Recalling the 'Great Highway' as drag strip

Recalling the 'Great Highway' as drag strip

Dec 15, 2010 ·
1 Min Read

Woody LaBounty in the Ocean Beach Bulletin looks back on the Great Highway’s glory days as San Francisco’s drag strip of choice and digs out this World War I era newsreel of the police motorcycle detail set up to curb scofflaws. Apparently, the cops weren’t above horsing around on the job. Here’s an excerpt from LeBounty’s recollection of taking his first car, a “ramshackle 1963 Buick Electra” out to the highway for a test run in 1987:

This was not today’s Great Highway. Before the 1980s, south of Lincoln Way meant six lanes of no stoplights, curbs or crosswalks. I think only a couple of dim yellow cobra lampposts stood on the whole stretch to Sloat Boulevard. Driving at night in the fog on the cracked pavement, sand blowing across the road, my Electra topped 100 mph around Pacheco Street. It rattled like a box of marbles the whole time, but I was satisfied.

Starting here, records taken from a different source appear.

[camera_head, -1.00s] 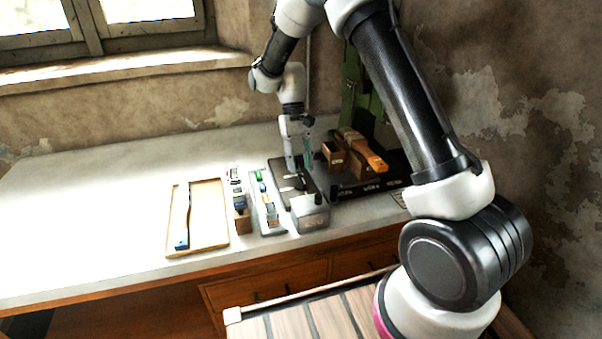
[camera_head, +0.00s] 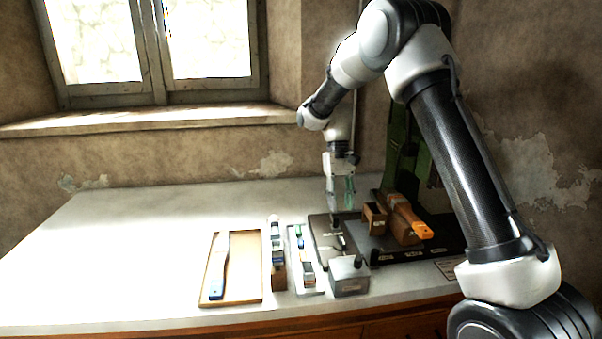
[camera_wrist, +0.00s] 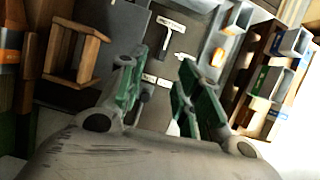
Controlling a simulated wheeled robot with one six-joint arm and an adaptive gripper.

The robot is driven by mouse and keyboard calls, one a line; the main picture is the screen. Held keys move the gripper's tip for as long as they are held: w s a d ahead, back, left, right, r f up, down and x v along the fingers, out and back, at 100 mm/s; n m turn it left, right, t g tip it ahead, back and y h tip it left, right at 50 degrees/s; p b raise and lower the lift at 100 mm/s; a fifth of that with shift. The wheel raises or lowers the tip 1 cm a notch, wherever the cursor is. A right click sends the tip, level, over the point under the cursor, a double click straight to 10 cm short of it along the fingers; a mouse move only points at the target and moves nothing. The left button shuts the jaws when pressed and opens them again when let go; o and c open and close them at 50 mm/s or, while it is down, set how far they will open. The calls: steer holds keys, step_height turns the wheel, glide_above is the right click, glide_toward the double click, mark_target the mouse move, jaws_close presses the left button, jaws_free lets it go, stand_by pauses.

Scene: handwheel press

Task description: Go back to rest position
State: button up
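My gripper (camera_head: 342,187) points down above the dark plate (camera_head: 323,231) on the workbench in the head view. In the wrist view its two green-padded fingers (camera_wrist: 158,88) stand apart with nothing between them. Beyond them I see the plate with a T-shaped metal piece (camera_wrist: 170,36) and small labels. The fingers appear clear of the plate.
A grey box (camera_head: 349,276), narrow racks (camera_head: 278,272) and a wooden tray (camera_head: 253,285) with a blue-ended tool line the bench front. The bench's left is clear.

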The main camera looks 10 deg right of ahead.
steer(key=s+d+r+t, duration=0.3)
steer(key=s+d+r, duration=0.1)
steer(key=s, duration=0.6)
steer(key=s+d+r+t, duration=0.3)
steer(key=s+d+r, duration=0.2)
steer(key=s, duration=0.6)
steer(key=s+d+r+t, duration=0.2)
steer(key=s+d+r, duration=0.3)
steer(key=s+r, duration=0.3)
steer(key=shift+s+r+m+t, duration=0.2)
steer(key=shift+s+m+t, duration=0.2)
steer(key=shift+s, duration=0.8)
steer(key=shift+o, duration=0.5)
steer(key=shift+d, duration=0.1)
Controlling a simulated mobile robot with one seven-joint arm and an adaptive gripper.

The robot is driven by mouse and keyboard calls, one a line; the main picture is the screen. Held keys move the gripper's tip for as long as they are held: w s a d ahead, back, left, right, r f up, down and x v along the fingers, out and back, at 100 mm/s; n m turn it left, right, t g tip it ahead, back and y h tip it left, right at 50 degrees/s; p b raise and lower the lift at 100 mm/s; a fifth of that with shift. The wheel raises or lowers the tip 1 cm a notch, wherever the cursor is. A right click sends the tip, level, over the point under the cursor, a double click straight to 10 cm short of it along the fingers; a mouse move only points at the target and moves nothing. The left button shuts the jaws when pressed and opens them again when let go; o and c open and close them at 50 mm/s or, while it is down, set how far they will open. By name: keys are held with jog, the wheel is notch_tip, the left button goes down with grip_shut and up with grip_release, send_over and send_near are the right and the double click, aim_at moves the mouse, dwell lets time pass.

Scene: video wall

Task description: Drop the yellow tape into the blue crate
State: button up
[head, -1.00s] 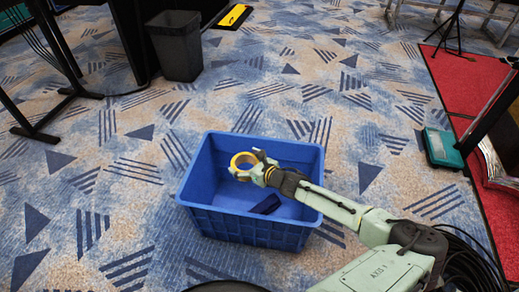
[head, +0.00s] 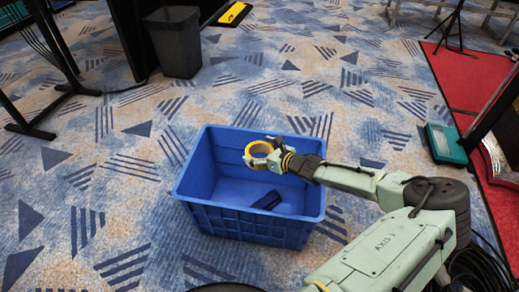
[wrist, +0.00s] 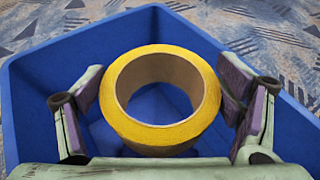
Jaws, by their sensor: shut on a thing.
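The yellow tape (head: 257,163) is a thick ring with a brown inner core. My gripper (head: 270,153) is shut on the tape and holds it above the blue crate (head: 240,221), over the opening. In the wrist view, the tape (wrist: 160,134) sits between the two fingers (wrist: 160,108), with the blue crate (wrist: 30,110) around and below it. The crate stands upright on the carpet and is open at the top.
A dark bin (head: 175,45) stands at the back left. A teal box (head: 445,145) sits by the red carpet (head: 478,90) at right. Patterned carpet around the crate is clear.

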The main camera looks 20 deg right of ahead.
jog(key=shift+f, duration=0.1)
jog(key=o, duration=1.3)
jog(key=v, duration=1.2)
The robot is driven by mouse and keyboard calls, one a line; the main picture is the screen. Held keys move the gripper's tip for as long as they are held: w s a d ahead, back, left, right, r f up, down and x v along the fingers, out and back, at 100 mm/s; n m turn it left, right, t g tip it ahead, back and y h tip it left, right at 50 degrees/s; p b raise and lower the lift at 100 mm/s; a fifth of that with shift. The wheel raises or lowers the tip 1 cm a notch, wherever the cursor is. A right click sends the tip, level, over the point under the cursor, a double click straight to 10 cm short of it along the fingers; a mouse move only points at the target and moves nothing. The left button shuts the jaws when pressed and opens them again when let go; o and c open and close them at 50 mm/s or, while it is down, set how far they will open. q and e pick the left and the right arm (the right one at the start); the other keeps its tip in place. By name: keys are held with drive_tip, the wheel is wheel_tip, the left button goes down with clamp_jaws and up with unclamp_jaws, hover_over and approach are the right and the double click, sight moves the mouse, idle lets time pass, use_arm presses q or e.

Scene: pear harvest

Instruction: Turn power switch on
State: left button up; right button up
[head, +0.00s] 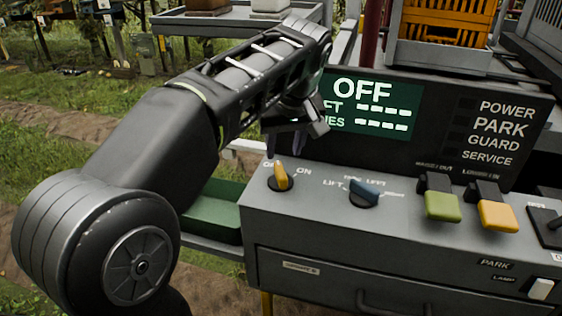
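The power switch is a yellow rotary knob (281,177) on a dark round base at the left of the grey control panel (325,225). Its top leans slightly left, toward the partly covered OFF label; ON is printed to its right. The green display (372,106) behind reads OFF. My left gripper (297,132) hangs above and behind the knob, in front of the display's left edge, apart from the knob. Its fingers are dark and seen at an angle, so their opening is unclear. My right gripper is not in view.
Green (441,204) and yellow (496,214) levers stand further right, with a white PARK LAMP switch (540,289) near the front edge. An orange crate (448,22) is behind the display.

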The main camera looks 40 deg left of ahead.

In the 1950s and 1960s, the Great Highway was a popular place for teens to drag race, even if the winner often met a waiting SFPD squad car just past the finish line at Lincoln Way or Sloat Boulevard. Racing began to fade away after the Golden Gate National Recreation Area took over Ocean Beach in the 1970s. When the Great Highway received a shoreline makeover in the early 1990s with a median strip, walking paths, stoplights and crosswalks, dragging for pink slips was gone for good. At least I hope it’s gone, now that I am a sober man of middle years who regrets the reckless ways of his youth.